On the other hand, don’t over-edit a quotation to the point where the original meaning is distorted; leave enough of the original words to keep the meaning clear, in fairness to the person whose words you’re quoting.

Rewriting history

At one time or another we’ve all wished we hadn’t said something.

Of course, once something’s said, it’s impossible to unsay it. On a forum, it’s often different – you can go back and edit your post to remove something that you later realise was stupid or inflammatory or both. Sometimes (though not always) you can even delete your post altogether.

However, if you’re going to do this, please exercise a bit of consideration in how you do it. If you can edit it before anyone responds, that’s fine – with any luck you may have got away with it before anyone noticed.

But if people have already taken issue with your post, simply editing or deleting your post without comment is very bad form. It leaves them looking stupid, which won’t do anything to improve their moods.

Writing [Post edited] is better, but not much, as anyone coming along afterwards will still have no idea what the argument was all about.

It’s far better to give a brief summary of what you’ve removed and why. If you feel it’s appropriate, you could post a suitable expression of regret (or even an apology) after the latest post, but that will depend on the circumstances.

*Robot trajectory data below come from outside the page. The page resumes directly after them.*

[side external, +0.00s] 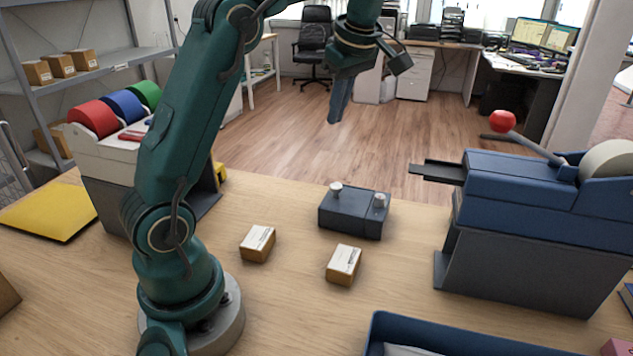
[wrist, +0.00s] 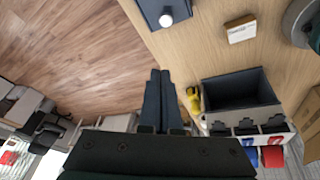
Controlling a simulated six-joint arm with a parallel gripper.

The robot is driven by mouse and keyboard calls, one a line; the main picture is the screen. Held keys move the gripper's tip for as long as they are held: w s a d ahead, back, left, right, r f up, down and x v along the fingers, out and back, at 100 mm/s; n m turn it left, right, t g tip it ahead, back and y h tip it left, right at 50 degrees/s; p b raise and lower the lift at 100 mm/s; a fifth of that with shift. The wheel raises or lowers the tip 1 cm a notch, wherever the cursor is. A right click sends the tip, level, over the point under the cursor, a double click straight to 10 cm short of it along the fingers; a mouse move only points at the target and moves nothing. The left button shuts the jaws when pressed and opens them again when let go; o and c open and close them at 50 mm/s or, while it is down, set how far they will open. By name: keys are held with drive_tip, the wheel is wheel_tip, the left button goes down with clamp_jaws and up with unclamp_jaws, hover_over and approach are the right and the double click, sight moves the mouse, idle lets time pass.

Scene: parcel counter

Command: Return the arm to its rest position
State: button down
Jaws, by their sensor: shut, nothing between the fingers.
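My gripper (side external: 339,104) is raised well above the counter in the side view, its fingers pointing down and touching nothing. In the wrist view the two dark fingers (wrist: 160,78) lie side by side, shut with nothing between them. My green arm rises from its round base on the wooden counter (side external: 290,300) and bends over to the right at the top.
Two small boxes, the left box (side external: 258,243) and the right box (side external: 343,264), lie near a dark two-knobbed block (side external: 354,213). A blue machine with a red-knobbed lever (side external: 540,190) stands right, a blue tray (side external: 450,335) in front, a tape-roll dispenser (side external: 105,150) left.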

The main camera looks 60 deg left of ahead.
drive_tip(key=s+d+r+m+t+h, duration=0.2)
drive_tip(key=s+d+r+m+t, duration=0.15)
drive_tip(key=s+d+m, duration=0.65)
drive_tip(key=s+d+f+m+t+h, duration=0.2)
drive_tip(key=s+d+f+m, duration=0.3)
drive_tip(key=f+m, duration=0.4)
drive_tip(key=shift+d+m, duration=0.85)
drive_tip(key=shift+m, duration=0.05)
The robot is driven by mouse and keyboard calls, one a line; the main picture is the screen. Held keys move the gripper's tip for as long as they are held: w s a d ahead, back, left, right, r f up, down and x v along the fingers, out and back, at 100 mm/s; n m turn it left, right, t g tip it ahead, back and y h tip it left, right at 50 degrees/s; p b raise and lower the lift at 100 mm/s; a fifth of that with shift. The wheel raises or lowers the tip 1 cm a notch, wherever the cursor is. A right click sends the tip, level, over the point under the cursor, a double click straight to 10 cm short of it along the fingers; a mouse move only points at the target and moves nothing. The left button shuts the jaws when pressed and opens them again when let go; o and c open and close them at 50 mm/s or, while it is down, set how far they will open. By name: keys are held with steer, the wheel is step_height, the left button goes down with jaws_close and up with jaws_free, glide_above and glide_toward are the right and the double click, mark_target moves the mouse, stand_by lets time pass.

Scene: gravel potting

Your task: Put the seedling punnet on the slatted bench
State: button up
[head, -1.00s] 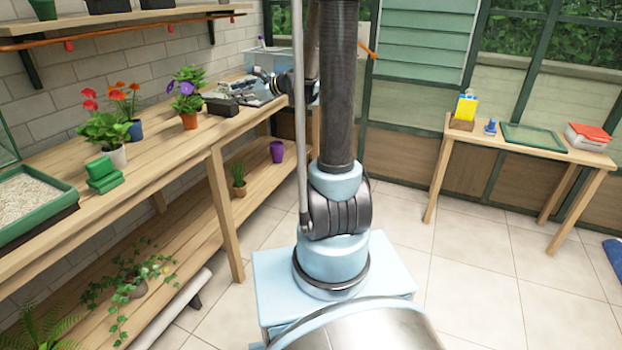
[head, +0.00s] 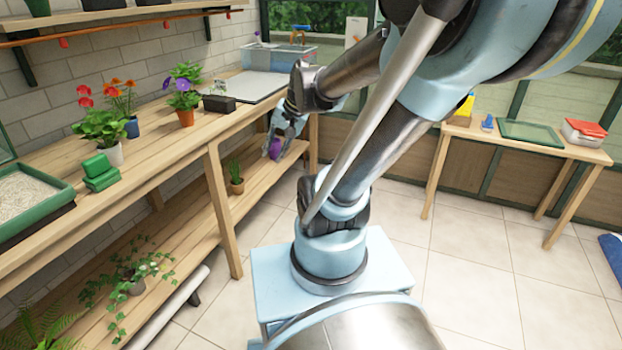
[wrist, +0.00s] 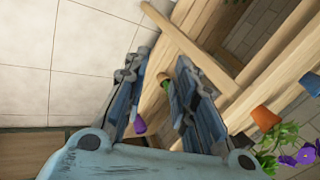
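A small dark tray with thin sprouts, which looks like the seedling punnet (head: 219,104), stands on the long wooden bench (head: 150,135) at the left, beside a grey board. The bench has a plank-like top and a lower shelf; I cannot tell if it is the slatted bench. My gripper (head: 280,143) is beyond the bench's front edge, right of the punnet and apart from it. In the wrist view, my gripper (wrist: 158,75) has its fingers apart with nothing held. The punnet does not show there.
Flower pots (head: 186,117), green blocks (head: 100,175) and a gravel tray (head: 30,205) occupy the bench. A clear tub (head: 275,57) stands at its far end. A purple pot (wrist: 140,126) is on the lower shelf. A small table (head: 470,140) stands right.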

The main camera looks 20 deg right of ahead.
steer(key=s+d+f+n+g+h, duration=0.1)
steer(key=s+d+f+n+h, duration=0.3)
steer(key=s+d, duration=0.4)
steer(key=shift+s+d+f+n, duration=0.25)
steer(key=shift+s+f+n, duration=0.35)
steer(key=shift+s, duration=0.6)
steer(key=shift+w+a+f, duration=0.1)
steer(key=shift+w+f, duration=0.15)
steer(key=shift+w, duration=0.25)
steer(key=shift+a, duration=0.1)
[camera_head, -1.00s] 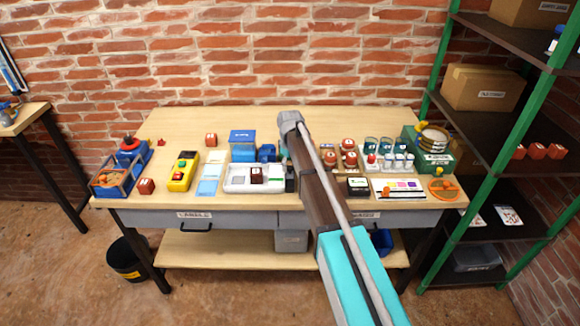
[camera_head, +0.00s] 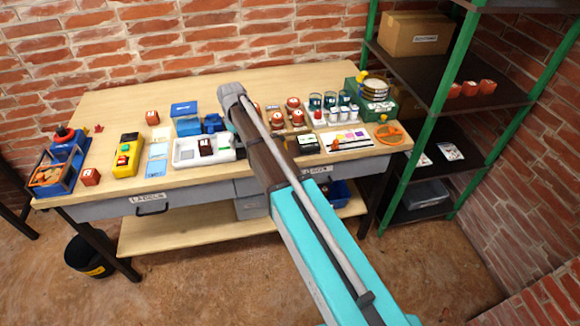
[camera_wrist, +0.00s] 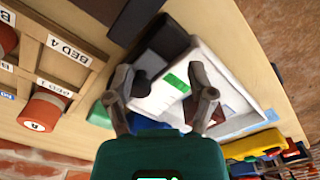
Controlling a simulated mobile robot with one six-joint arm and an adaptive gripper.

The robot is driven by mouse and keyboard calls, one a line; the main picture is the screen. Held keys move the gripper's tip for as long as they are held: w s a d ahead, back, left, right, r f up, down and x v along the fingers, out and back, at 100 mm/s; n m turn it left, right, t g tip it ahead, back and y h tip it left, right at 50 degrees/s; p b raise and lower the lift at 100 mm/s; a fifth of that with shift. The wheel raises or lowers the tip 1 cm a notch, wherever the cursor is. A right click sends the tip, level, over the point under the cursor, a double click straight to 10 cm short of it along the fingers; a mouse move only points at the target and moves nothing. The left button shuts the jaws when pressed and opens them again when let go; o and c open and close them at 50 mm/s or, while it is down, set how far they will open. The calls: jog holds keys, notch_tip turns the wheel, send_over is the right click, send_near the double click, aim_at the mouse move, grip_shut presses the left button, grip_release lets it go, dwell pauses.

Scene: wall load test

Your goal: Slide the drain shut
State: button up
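No part in these views can be surely read as the drain. A drawer front on the right of the bench (camera_head: 352,170) bears a label too small to read for certain; it looks flush. The left drawer (camera_head: 110,209) reads "LABELS" and also looks flush. My gripper (camera_wrist: 160,75) is open and empty in the wrist view, its two fingers apart above a white tray (camera_wrist: 240,118) with a green marking between them. In the head view my forearm and wrist hide the gripper; the white tray (camera_head: 186,161) lies left of my wrist.
A yellow device (camera_head: 127,154), a blue box (camera_head: 185,117), and jars and several red-capped items crowd the bench. An orange wheel (camera_head: 388,133) lies at its right end. Green-posted shelves (camera_head: 432,115) stand at right. A black bucket (camera_head: 88,254) stands below left. The rear benchtop is clear.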

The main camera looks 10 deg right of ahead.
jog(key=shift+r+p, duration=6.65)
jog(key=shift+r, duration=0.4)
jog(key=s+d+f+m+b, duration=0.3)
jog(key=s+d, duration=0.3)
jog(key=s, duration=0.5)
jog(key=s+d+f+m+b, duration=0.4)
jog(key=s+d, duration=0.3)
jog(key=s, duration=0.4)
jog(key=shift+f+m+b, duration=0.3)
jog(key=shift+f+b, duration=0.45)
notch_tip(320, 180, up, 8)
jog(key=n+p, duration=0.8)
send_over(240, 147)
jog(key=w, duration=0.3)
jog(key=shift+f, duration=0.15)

Better still, don’t edit or delete anything at all if it changes the meaning of what you’ve posted. If you regret what you said earlier, or want to correct a misunderstanding, post again and say so. Save edits for typos and spelling or grammar corrections.

Best of all, think more carefully about how others are likely to react to your post before hitting the “Submit” button in the first place.

(Some forum owners bar people from editing or deleting their own posts after a certain length of time has passed, or if the post has been replied to. This is a good thing.)